Adding to the unfolding story
~ The story of Vancouver’s Downtown Eastside has been told countless times by many different voices. Sometimes it’s the inspiring narrative of people rising above unfortunate circumstances, but more often it’s framed as the cautionary tale of the intersections of poverty, drug addiction, mental illness and homelessness.
From its early days as Vancouver’s first settlement, to its heyday as a bustling financial district, to its current infamy, the Downtown Eastside has defied pigeonholing.
Bordered by Cambie Street in the west, Clark Drive in the east, the northern waterfront, and Venables Street in the south, no other neighbourhood in Canada can lay claim to having received so much attention from the media. Where the United States’ most famous postal code is known for its extravagant wealth, ours is infamous for its poverty.
According to major media, it’s “Canada’s poorest postal code,” and “worst slum,” “a world of misery crammed into 10 blocks,” “a twenty-square-block human zoo,” “a harrowing display of human desperation,” and “a vortex that sucks in junkies, the mentally ill and other desperate souls from across the country.”

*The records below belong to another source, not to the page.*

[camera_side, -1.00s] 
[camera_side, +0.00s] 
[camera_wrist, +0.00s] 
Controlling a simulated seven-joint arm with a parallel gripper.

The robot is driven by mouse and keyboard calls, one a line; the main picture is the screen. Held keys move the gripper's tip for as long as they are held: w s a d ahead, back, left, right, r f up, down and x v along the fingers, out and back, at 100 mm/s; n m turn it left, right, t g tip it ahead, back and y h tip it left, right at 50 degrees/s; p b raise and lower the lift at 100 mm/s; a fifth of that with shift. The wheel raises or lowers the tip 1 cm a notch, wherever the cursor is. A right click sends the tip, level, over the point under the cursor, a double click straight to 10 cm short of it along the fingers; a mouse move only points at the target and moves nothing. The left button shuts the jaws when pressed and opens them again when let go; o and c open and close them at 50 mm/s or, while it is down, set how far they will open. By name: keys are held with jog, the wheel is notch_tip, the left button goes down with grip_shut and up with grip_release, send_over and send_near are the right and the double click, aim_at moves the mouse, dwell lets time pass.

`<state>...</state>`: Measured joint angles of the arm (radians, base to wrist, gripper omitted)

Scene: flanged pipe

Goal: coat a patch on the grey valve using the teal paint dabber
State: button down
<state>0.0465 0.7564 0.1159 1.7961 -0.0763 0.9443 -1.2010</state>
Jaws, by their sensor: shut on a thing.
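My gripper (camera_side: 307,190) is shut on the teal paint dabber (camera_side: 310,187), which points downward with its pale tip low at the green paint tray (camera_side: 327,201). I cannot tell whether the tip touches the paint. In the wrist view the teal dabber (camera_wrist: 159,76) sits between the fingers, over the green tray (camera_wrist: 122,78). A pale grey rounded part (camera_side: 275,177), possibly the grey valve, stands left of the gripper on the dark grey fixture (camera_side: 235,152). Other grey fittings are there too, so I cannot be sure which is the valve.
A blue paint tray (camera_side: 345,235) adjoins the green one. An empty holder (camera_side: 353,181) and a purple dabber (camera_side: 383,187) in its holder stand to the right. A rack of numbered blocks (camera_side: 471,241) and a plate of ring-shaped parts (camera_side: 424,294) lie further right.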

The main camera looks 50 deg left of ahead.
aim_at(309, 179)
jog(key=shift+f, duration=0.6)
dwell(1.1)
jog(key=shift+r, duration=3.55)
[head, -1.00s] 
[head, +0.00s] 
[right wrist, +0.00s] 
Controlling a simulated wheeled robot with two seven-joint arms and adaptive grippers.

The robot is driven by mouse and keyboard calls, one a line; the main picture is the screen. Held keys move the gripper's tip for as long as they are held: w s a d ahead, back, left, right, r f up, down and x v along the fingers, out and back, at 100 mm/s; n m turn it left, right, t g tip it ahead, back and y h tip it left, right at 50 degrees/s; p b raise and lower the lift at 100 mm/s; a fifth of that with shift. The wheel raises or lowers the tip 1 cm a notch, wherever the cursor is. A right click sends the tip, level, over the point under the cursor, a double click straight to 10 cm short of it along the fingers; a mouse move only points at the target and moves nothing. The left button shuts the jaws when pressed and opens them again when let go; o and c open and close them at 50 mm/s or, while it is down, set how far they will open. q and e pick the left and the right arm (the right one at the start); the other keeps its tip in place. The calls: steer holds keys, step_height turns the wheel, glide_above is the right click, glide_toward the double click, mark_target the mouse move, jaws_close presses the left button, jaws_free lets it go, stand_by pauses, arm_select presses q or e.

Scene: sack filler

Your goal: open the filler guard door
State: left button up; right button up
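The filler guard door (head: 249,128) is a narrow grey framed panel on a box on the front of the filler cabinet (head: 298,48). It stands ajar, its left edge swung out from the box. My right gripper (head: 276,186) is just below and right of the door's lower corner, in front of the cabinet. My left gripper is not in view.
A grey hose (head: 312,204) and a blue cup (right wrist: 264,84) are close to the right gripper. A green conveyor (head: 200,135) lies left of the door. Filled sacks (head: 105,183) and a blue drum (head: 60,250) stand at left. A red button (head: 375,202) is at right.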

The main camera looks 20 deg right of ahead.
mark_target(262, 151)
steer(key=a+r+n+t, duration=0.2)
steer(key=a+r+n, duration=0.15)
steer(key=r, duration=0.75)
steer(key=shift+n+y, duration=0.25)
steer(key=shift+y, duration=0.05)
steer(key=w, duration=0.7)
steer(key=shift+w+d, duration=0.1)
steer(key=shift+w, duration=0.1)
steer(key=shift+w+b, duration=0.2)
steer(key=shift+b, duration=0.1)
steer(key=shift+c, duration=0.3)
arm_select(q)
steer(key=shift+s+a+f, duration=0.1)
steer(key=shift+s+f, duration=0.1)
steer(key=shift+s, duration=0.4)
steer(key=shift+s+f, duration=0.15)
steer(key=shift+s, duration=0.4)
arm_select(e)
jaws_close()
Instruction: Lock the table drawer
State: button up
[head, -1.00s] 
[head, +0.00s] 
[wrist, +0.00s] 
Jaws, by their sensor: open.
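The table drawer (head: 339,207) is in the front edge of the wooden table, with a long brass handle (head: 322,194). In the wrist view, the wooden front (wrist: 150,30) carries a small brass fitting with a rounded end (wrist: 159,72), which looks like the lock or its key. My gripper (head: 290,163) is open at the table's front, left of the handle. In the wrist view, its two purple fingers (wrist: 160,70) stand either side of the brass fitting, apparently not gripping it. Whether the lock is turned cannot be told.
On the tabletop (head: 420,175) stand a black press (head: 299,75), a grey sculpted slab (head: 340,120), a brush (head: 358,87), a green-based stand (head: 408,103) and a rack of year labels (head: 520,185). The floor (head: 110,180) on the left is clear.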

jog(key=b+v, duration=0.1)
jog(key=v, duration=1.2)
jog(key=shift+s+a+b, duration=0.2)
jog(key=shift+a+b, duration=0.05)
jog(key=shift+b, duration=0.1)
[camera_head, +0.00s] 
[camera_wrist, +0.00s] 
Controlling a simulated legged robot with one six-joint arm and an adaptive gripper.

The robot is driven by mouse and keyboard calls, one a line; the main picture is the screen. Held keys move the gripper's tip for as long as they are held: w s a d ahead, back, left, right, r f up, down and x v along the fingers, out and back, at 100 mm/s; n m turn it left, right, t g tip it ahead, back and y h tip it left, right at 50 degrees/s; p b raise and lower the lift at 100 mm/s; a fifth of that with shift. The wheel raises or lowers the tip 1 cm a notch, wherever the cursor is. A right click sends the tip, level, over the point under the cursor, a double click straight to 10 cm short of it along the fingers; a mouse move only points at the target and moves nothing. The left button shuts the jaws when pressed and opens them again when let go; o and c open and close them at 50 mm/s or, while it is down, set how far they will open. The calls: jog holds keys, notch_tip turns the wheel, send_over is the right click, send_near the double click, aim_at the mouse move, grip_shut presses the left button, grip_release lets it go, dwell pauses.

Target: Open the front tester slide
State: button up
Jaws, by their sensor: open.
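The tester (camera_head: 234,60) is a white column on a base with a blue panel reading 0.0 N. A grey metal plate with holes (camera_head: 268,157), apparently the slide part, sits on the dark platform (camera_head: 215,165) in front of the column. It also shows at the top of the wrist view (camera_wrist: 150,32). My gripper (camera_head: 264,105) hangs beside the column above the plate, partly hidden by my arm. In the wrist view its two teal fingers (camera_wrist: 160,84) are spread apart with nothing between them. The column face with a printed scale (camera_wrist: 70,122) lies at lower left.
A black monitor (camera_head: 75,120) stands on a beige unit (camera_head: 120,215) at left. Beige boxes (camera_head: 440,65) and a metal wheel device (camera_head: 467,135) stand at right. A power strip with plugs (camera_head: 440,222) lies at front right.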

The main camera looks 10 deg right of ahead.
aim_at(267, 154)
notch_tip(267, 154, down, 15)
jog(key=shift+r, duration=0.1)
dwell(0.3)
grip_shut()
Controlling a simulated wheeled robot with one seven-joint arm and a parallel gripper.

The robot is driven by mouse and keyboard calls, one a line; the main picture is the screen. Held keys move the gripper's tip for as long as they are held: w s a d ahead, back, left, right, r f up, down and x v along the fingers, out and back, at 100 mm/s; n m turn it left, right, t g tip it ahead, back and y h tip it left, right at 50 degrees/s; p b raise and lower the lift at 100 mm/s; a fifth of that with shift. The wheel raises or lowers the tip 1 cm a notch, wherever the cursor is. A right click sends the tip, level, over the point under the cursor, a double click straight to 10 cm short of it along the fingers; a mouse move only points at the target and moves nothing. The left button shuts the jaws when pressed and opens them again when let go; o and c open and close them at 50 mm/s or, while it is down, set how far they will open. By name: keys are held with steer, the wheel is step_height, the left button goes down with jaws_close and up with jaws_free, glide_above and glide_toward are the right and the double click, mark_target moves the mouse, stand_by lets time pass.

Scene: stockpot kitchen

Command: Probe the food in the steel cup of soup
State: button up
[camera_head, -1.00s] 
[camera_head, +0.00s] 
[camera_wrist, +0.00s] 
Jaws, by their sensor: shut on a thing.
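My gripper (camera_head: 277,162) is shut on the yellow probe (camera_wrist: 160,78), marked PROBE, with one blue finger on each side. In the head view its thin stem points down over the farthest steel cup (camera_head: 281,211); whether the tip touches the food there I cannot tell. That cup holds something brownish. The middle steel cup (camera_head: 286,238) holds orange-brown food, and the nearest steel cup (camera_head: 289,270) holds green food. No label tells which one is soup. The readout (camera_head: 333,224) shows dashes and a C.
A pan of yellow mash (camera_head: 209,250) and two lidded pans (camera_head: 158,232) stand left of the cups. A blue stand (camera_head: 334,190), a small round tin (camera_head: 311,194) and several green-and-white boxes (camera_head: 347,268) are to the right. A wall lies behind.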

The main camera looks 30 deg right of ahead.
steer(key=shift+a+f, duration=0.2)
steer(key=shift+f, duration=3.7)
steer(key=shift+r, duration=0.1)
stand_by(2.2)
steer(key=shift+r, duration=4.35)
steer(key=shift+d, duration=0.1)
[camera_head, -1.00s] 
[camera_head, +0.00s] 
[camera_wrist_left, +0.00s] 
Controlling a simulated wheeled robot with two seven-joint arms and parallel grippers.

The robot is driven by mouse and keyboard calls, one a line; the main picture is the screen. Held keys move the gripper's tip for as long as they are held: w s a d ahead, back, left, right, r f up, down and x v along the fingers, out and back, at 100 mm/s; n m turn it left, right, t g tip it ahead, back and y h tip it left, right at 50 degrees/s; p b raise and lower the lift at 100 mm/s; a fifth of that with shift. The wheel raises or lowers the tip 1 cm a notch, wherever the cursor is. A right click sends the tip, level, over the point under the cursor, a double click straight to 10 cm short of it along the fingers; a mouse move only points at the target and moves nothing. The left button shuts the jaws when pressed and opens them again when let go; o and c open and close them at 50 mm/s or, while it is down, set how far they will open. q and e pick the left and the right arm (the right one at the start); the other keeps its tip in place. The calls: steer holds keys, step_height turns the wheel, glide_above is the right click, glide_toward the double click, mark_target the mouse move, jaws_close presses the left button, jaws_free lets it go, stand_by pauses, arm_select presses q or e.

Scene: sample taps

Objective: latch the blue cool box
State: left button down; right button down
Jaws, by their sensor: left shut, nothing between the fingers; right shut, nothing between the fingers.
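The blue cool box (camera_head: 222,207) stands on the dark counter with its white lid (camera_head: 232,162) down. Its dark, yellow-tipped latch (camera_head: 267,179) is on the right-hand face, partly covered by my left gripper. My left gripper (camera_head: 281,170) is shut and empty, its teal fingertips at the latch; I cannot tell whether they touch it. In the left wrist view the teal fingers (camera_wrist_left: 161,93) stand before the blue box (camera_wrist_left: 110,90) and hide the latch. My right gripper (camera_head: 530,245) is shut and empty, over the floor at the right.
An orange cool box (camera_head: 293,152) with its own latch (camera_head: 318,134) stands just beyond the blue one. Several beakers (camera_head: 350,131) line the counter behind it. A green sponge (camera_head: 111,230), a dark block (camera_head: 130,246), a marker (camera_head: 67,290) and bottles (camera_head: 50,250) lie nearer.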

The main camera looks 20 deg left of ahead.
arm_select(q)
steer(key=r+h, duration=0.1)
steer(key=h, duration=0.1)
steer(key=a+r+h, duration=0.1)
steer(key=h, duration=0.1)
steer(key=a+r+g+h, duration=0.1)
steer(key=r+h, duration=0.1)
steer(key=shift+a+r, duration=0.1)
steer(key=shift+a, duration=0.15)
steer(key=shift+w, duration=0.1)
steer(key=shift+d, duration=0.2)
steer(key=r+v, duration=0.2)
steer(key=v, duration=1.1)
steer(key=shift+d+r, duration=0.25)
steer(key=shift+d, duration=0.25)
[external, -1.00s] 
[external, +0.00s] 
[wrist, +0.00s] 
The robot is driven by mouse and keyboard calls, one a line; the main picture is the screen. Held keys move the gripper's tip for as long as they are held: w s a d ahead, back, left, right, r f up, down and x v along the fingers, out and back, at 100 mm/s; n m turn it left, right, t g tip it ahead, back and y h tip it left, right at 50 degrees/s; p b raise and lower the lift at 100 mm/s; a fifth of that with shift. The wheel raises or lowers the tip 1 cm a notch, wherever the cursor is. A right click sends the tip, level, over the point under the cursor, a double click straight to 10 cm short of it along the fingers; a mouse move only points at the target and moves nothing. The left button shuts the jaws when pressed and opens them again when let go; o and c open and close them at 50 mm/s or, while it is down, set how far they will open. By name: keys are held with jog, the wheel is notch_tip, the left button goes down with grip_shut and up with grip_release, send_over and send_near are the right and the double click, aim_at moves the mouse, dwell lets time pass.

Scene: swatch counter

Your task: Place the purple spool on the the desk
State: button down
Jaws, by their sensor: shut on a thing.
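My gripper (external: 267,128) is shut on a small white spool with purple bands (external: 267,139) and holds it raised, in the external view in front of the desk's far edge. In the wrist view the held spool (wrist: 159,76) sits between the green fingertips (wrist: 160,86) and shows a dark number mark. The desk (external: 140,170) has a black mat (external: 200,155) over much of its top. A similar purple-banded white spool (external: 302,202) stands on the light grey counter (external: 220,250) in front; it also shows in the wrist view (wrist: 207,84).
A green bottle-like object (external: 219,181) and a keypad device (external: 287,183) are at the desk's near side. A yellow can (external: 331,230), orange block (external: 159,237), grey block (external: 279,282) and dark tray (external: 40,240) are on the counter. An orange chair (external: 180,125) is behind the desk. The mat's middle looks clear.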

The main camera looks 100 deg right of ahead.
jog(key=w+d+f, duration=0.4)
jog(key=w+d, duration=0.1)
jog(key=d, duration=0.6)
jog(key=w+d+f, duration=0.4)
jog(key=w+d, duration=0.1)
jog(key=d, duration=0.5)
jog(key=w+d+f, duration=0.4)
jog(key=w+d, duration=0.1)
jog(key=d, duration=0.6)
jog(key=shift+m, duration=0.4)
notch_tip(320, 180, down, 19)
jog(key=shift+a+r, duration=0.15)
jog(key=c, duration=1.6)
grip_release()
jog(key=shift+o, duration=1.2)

But, the Downtown Eastside is more than just that one story; there are many others.
Among Vancouver’s oldest communities, it has played host to a rich and colourful past: the revolutionary punk rock and hardcore music of the ’70s and ’80s; the historical architecture and ever-changing skyline and its reflection of Vancouver’s love-hate relationship with developers.
Beyond the history and into the present, the Downtown Eastside continue to change and to grow in unexpected ways: a burgeoning culinary culture; the power of amateur sports and their positive effects on the community; and a thriving arts and culture scene.
Using photography, audio, video and words, this project adds a few more voices and stories to the ongoing narrative of the neighbourhood.